Manipulation episode records
* * * * *

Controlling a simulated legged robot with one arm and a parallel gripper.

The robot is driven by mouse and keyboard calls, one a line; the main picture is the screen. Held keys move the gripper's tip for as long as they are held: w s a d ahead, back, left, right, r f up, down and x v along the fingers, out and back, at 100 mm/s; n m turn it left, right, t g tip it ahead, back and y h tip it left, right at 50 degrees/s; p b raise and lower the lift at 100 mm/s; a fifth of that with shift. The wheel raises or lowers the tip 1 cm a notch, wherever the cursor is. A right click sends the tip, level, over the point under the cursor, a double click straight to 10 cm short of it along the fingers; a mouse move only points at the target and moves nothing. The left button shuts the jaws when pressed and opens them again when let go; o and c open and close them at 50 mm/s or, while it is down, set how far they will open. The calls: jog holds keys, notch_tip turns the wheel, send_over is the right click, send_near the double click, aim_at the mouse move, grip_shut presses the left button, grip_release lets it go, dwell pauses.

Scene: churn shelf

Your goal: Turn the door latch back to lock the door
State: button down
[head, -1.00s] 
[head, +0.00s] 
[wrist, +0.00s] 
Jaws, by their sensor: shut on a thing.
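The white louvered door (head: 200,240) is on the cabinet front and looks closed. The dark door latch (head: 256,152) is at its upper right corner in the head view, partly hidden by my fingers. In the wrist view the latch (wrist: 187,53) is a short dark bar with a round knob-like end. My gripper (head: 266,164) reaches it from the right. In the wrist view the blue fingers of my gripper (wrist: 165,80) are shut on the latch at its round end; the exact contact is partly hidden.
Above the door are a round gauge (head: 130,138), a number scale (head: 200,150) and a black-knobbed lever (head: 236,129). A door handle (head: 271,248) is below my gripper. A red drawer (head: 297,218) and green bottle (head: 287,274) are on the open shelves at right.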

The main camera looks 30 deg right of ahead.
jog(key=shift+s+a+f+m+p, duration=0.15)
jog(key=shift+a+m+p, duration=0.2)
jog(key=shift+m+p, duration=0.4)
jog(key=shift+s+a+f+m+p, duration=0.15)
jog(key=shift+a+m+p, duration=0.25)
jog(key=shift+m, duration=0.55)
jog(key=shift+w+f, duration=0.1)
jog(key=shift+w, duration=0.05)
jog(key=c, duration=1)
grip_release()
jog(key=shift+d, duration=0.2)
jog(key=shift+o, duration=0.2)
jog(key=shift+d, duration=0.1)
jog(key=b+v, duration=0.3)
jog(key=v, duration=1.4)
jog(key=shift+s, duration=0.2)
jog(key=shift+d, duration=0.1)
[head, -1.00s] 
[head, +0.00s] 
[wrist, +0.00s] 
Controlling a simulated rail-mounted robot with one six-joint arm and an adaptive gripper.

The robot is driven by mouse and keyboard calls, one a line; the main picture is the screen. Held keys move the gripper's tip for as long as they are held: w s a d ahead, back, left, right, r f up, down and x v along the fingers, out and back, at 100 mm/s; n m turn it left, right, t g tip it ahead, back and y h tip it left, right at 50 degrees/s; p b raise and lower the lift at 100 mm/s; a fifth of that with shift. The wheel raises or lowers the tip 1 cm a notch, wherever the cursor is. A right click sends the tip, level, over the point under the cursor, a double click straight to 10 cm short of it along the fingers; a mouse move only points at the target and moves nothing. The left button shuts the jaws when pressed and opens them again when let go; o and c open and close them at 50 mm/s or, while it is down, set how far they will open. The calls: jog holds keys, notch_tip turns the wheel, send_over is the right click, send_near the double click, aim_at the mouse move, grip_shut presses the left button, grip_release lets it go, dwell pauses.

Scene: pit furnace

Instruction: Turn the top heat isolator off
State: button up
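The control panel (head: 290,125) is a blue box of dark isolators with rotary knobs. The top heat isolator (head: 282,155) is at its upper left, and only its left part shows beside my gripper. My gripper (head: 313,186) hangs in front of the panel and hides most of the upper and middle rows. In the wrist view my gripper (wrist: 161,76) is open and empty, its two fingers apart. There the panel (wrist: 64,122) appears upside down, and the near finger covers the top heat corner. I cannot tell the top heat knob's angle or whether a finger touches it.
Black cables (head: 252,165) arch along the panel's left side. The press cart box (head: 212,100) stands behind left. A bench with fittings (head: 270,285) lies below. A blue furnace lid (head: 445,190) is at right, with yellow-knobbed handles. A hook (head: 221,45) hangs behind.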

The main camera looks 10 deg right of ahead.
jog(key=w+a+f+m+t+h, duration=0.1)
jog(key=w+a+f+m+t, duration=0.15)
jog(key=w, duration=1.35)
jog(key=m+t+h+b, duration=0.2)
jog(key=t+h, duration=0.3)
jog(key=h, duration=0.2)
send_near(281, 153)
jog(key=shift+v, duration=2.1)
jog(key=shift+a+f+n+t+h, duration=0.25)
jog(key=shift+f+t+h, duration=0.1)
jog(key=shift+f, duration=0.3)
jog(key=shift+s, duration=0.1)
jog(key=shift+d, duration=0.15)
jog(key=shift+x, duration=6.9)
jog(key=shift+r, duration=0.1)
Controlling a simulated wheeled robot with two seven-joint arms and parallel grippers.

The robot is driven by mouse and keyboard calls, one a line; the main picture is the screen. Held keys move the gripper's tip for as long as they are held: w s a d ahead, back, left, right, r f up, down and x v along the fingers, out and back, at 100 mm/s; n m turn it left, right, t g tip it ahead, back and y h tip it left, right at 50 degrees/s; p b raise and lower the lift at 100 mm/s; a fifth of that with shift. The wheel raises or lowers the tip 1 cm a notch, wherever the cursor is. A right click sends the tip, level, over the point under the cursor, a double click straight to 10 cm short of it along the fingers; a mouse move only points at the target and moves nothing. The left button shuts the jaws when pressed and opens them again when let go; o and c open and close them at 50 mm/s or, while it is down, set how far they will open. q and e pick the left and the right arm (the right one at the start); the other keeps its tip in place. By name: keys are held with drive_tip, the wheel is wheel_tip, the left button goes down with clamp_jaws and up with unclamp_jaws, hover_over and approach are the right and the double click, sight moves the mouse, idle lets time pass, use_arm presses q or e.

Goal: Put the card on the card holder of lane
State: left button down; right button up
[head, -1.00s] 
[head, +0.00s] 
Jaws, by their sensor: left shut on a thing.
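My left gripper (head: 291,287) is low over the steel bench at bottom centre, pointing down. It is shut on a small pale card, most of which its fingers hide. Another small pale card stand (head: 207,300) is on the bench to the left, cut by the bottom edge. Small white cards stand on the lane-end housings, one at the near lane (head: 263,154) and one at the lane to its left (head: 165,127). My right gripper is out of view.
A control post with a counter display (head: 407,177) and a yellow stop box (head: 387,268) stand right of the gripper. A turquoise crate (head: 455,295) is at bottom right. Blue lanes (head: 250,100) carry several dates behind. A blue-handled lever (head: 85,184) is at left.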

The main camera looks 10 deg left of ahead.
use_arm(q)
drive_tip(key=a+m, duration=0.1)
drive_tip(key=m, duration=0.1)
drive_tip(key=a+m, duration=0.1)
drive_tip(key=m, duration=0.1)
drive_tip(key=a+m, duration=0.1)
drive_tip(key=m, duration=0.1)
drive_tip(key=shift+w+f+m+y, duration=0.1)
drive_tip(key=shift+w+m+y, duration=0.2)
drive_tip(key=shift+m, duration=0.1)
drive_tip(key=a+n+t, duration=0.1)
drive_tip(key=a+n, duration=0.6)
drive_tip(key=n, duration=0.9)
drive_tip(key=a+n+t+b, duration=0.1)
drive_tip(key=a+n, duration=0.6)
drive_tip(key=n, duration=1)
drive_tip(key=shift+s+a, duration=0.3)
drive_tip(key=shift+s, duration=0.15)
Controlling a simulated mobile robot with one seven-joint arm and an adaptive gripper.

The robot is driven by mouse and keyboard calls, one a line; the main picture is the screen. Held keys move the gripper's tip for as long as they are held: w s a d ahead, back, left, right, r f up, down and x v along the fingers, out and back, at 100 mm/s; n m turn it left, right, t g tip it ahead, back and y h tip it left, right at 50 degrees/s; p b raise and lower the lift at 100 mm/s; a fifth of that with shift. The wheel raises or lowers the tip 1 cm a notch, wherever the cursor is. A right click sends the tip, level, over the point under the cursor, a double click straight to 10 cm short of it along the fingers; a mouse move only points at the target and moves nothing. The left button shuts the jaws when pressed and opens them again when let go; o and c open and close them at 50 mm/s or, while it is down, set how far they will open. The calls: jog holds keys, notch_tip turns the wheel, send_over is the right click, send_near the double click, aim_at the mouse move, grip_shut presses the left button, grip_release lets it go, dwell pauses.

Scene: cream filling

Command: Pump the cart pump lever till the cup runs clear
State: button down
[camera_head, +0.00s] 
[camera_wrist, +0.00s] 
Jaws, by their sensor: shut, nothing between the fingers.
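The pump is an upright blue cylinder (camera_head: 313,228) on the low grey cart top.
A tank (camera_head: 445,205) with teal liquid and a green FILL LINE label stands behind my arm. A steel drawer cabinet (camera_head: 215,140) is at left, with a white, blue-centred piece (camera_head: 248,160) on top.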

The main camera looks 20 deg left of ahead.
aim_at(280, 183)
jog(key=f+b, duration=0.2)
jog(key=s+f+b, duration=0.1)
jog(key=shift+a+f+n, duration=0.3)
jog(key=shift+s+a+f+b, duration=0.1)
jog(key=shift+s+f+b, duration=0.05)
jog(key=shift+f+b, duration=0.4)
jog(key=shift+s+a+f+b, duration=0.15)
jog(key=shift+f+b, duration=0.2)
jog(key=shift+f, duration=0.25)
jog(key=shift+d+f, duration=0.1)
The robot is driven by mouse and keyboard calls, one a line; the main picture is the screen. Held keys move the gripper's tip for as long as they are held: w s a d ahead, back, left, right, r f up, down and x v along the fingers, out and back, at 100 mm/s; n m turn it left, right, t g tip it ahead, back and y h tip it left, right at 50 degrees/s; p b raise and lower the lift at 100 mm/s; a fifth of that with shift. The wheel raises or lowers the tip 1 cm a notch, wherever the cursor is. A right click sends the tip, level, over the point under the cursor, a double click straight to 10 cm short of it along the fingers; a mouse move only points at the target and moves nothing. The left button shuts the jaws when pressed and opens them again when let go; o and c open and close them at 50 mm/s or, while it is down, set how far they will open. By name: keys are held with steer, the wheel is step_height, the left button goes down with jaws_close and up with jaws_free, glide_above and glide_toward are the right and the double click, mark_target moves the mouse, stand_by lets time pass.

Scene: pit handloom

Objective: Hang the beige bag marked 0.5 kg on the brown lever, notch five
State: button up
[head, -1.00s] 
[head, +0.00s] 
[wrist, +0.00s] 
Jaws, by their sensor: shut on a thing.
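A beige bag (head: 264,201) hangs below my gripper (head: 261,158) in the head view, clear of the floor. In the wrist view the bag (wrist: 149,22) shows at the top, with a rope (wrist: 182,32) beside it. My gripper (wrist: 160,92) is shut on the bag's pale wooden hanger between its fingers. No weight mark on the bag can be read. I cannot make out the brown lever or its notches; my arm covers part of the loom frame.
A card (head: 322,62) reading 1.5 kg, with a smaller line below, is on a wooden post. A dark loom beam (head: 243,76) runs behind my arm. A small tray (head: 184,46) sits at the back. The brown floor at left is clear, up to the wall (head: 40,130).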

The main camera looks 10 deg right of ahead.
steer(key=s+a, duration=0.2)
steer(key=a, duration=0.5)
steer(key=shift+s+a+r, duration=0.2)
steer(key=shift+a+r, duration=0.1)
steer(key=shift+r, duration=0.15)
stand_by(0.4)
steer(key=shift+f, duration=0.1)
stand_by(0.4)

* * * * *

■ WRITTEN PROBLEM:
Copy out every line holding the string "joint".

■ TASK OUTPUT:
Controlling a simulated rail-mounted robot with one six-joint arm and an adaptive gripper.
Controlling a simulated wheeled robot with two seven-joint arms and parallel grippers.
Controlling a simulated mobile robot with one seven-joint arm and an adaptive gripper.

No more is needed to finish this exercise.